The Macau International Music Festival is usually so heavy on opera and choral music that the territory’s two resident symphonic ensembles often get short shrift, but last weekend the festival’s two house bands each had showcase performances that brought them into the limelight.
Although the Macau Orchestra (pictured) began as an amateur chamber ensemble some 25 years ago, only in the past few seasons has it developed into a notable symphonic unit, frequently performing in Hong Kong and the mainland. The downside of that growth spurt, credited largely to the orchestra’s recently departed music director En Shao, is that its lush, string-heavy sound often makes the 45-player ensemble seem too bulky for classical repertory and too anaemic for heavier works.
So it was a pleasant surprise at St Dominic’s Church on Friday when the orchestra’s all-Mozart programme, which looked unpromising on paper, managed to balance that sonic fullness with a crucial sense of rhythmic flexibility. Music director Lü Jia has only been at the helm for a few weeks, but there was already more agility in this group than I have ever heard in it before.

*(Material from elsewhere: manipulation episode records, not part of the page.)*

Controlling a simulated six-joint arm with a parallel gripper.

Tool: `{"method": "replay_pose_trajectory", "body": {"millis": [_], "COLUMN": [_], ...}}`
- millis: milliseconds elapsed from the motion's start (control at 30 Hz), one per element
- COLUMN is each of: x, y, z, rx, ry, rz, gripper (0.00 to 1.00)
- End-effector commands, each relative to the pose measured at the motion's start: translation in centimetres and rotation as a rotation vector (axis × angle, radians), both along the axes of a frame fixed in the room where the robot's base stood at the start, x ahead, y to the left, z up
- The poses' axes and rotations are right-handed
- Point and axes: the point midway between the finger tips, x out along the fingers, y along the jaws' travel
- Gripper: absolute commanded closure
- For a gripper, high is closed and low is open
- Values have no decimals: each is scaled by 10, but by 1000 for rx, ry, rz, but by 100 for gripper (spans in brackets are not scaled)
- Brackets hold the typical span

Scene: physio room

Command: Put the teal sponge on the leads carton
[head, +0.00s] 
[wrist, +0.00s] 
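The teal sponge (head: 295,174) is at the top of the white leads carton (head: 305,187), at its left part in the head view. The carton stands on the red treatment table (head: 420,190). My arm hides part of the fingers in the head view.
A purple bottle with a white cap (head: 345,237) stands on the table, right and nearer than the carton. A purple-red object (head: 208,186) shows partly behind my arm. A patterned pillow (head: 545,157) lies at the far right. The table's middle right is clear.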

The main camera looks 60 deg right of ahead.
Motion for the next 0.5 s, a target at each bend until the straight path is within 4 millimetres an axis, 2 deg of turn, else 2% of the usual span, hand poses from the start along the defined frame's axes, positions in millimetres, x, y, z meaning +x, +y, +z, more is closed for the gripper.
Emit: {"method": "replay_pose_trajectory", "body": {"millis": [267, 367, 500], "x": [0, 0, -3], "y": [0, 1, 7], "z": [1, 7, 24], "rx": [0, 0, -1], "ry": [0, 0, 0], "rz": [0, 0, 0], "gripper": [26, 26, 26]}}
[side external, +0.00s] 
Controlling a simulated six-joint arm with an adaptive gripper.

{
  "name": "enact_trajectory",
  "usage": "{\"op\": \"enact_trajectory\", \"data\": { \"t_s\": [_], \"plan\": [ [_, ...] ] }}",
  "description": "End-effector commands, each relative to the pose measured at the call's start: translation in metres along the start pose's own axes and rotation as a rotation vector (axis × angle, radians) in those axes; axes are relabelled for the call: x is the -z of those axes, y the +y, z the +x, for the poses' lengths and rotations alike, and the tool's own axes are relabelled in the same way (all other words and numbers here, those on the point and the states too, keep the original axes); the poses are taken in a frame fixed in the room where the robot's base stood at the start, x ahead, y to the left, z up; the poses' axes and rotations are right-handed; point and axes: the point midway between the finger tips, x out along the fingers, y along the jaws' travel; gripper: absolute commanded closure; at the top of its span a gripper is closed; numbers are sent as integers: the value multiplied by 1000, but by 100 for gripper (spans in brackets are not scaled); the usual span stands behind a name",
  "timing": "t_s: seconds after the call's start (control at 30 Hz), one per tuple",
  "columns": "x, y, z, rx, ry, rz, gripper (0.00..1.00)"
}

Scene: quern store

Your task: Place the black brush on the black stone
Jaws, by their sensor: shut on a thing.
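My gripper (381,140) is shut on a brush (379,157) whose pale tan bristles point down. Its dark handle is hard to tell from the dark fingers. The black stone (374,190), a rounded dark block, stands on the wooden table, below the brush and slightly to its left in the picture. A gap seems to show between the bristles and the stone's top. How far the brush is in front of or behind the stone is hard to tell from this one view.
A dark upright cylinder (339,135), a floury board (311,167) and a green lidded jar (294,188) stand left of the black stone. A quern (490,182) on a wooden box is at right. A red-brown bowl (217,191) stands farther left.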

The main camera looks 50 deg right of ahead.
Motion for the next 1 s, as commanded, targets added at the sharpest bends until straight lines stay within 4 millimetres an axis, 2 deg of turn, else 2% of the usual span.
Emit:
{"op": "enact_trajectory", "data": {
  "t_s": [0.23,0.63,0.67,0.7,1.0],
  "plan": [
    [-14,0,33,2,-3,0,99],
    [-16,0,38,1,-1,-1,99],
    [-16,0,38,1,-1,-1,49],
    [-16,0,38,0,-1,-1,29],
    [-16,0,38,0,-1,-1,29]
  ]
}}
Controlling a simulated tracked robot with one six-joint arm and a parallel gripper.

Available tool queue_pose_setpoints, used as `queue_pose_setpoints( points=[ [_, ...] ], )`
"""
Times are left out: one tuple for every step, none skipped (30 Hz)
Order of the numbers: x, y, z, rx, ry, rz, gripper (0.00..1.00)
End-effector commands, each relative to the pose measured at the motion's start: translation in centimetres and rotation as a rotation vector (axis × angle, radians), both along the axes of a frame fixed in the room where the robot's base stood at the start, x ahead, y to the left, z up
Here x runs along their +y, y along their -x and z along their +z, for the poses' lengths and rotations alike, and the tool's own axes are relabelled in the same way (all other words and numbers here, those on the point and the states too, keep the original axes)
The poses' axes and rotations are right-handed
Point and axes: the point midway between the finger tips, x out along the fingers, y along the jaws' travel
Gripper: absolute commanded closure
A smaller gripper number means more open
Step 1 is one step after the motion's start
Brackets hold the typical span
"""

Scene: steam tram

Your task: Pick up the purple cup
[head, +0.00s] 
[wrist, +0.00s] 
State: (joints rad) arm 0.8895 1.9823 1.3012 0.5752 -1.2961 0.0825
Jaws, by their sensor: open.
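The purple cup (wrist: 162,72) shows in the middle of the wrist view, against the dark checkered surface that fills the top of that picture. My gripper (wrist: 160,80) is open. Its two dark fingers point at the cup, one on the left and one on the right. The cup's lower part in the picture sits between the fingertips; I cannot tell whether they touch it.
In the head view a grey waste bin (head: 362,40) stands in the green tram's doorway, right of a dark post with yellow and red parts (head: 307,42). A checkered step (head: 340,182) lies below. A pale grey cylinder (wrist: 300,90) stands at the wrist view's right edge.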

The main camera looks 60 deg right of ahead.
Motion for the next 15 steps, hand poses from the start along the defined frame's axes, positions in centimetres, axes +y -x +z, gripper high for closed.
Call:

This being Macau, vocal forces also shared the spotlight. The 20-member Hungarian-based Ars Nova Vocal Ensemble opened the evening with Ave Verum Corpus and closed the first half with Regina coeli. Sopranos Irini Kyriakidou and Sharon Zhai – both on loan from the festival’s upcoming production of Il Trittico – offered a superb contrast, with Kyriakidou’s burnished richness wholly colouring the Exsultate, jubilate and Zhai’s full-throated coloratura in the Regina coeli seamlessly fitting the orchestra’s dexterity with no resulting thinness in sound.
By the time the orchestra had the spotlight entirely to itself in Mozart’s Symphony No. 40, the benefits of working with singers remained apparent in the orchestra’s lingering lyrical grace. Though the music unfolded entirely on symphonic terms, the vocal spirit still clearly hovered over the proceedings.
The Macau Chinese Orchestra’s performance the next night was another story entirely. A surprisingly large repertory for large ensembles of traditional Chinese instruments stretches back only a few decades, with popular pieces and more artistic works emerging largely from the same aesthetic. The difference relies on a broader range of timbre and greater range of interpretive depth, neither of which were present on the Macau Cultural Centre stage last Saturday.
Tang Jianping’s Golden Lotus Flower and excerpts from Kuan Nai Chung’s Bewitching Braid Suite, both commissioned for the orchestra and heard here in their world premiere, were heavily atmospheric, capturing a sense of place with a few minimal strokes. Both proceeded with elaborate extramusical narratives set in Macau (terms of the commission, most likely), but each lost that thread in the performance within minutes.
Two concertos without such overt storylines, Liu Changyuan’s pipa concerto Playing in Jest and Guo Wenjing’s dizi concerto Sorrowful, Desolate Mountain, were more poetically evocative, though there was often a tremendous gap between the superbly nuanced soloists (Zhang Qiang and Dai Ya, respectively) and the often abrasive honking from the orchestra. Peng Xiuwen’s frankly cinematic Terracotta Warriors Fantasia – essentially an Elmer Bernstein film score set in China – fared best, although at no point in the evening was there a sense that the musicians on stage played together as a unit on a regular basis.